C’est à un travail de recomposition de la mémoire que nous convie pour son quatrième ouvrage, Gilles Moraton, né en 1958, bibliothécaire à Béziers. La haute enfance, ses petits accidents-événements sont les déclencheurs de ce travail proche de celui du peintre, du photographe, du cinéaste : choix méticuleux des lumières, filtres, focales que l’on retrouve dans la formulation et l’éclatement formel, phrases courtes, descriptives, brefs paragraphes qui se carambolent, restent en suspension, proches du vers libre, du haïku : « par hasard le bel escalier, la rampe ouvragée, le montreur de homards, les costumes blancs, les grandes filles, par hasard d’ennui -et puis de là-haut on voit la mer- ; contre-plongée avant le bazar où », donnant l’impression de contempler un tableau pointilliste dont les petites touches se rassemblent peu à peu et laissent apparaître dix-neuf petits cailloux blancs, dix-neuf nouvelles où il est question des premiers émois, premiers pas de l’homme sur la lune, d’une chanson Black is black qui titille le lacrymal des filles, de l’arrivée des vendangeurs espagnols et du racisme inhérent, celle des vacanciers parigots, de la mort vert-de-gris… Le monde vu, revu, corrigé par un enfant de la campagne audoise, bercé de culture occitane et de modernité.
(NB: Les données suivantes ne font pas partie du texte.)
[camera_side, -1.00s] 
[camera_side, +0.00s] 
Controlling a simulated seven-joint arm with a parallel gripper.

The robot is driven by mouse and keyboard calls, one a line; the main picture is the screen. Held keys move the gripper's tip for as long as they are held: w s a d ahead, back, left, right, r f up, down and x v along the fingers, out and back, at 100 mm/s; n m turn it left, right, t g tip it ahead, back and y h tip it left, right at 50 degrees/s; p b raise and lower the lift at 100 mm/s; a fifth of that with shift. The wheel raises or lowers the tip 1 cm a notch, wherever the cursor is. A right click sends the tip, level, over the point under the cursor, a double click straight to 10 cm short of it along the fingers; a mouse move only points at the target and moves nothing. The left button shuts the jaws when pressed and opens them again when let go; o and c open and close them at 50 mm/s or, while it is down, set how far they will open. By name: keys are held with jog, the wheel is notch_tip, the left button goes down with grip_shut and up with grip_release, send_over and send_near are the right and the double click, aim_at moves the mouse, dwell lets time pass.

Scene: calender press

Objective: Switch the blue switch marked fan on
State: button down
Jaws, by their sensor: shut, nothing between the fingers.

Ici pas de repli nostalgique, plutôt la tentative alchimique de réactivation d’émois premiers, de couleurs, de visages, de lumières. Un ouvrage qui n’est pas sans rappeler par sa délicatesse, sa simplicité, sa complexité Mes Petites Amoureuses, film de Jean Eustache, tourné dans les mêmes lieux. « C’est un de ces moments rares pendant lesquels, sans faire d’histoires, le monde, à plat devant soi, se laisse entrevoir sans obstacles. »
Le Chemin de la plage
Gilles Moraton
Deyrolle, 105 pages, 89 FF
Domaine français Mes petites amoureuses
juillet 1997 | Le Matricule des Anges n°20
| par
Dominique Aussenac
Un livre
Mes petites amoureuses
Par
Dominique Aussenac
Le Matricule des Anges n°20
, juillet 1997.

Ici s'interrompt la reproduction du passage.